Speaker
Description
Detection of trace concentration of small molecules in various medias is highly necessary for many applications and uses, creating a need for the development of sensitive and reliable detection methods. Surface-enhanced Raman spectroscopy (SERS) offers a promising solution due to its ability to provide fingerprint-like spectra of molecules, enabling precise identification even at trace concentrations. In this study, we present the fabrication and testing of a SERS sensor tailored for the detection of small molecules such as benzoyl peroxide, gibberellic acid and salicylic acid.
Thin-film gold nanostructures were fabricated using the pulsed laser deposition technique. The thin film-like gold nanoparticle substrates, crafted through a top-down approach, exhibit elevated stability, sensitivity, enhanced accuracy, and heightened precision in measurement compared to colloidal solutions. Their controlled composition, thickness, and other properties facilitate uniform interaction between analyte and substrate, ensuring dependable and consistent performance across experiments.

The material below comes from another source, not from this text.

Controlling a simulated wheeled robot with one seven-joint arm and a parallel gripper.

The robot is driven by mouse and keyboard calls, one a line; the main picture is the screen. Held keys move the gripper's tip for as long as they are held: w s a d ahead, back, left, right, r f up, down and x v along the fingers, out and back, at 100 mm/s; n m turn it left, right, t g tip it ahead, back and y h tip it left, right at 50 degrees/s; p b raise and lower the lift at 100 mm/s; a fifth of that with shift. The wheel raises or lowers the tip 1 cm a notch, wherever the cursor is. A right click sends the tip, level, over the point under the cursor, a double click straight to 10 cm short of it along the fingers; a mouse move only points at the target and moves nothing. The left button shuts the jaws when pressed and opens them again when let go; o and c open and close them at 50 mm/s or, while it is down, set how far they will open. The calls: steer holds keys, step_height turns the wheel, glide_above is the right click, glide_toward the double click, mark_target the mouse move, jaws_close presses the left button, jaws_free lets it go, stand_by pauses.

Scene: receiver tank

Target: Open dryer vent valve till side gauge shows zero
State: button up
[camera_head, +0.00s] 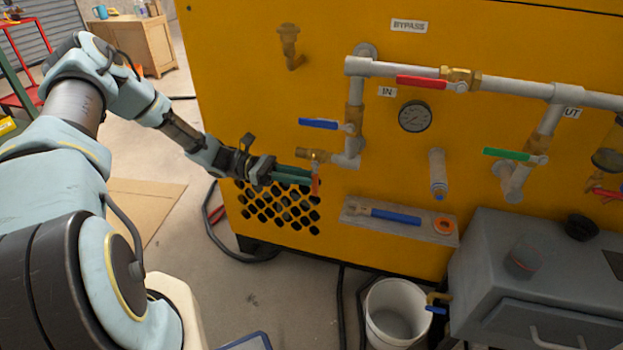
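A small brass valve (313,155) sticks out to the left from the foot of the IN pipe on the yellow cabinet. Its orange-red lever (317,186) hangs down. My gripper (309,177) reaches in from the left, with its green fingers at this lever. I cannot tell whether they touch it or how far apart they are. A round gauge (415,116) with a pale face sits right of the IN pipe; its needle is too small to read. No label naming the dryer vent valve is readable.
Blue (319,124), red (420,82) and green (507,155) lever handles sit on the grey piping. A shelf (352,215) below holds a blue-handled tool and an orange ring. A white bucket (396,312) and a grey box unit (500,275) stand below right.

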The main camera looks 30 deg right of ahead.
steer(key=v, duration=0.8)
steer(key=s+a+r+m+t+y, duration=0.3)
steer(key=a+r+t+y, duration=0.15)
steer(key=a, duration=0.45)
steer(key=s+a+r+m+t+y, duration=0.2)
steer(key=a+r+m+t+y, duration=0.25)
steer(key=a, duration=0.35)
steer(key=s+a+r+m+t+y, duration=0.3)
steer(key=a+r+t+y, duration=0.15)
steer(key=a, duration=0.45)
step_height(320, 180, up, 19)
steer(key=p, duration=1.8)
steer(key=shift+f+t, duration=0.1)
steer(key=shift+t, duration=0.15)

The sensor's performance was evaluated by testing different concentrations of small molecules. The SERS sensor exhibited high sensitivity and specificity, allowing for the detection of small molecules at trace levels.
Furthermore, the efficacy of the SERS sensor was validated through real small molecule testing. Small molecule matrices were analyzed, and the sensor successfully detected and identified these molecules present in these complex matrices, demonstrating its practical utility in various applications.
Overall, our results highlight the potential of SERS-based sensors as powerful tools for the rapid and reliable detection of small molecules, ensuring the integrity of certain medias.
Keyword-1 | SERS Sensor |
---|---|
Keyword-2 | Small molecules |
Keyword-3 | Thin-film gold nanostructures |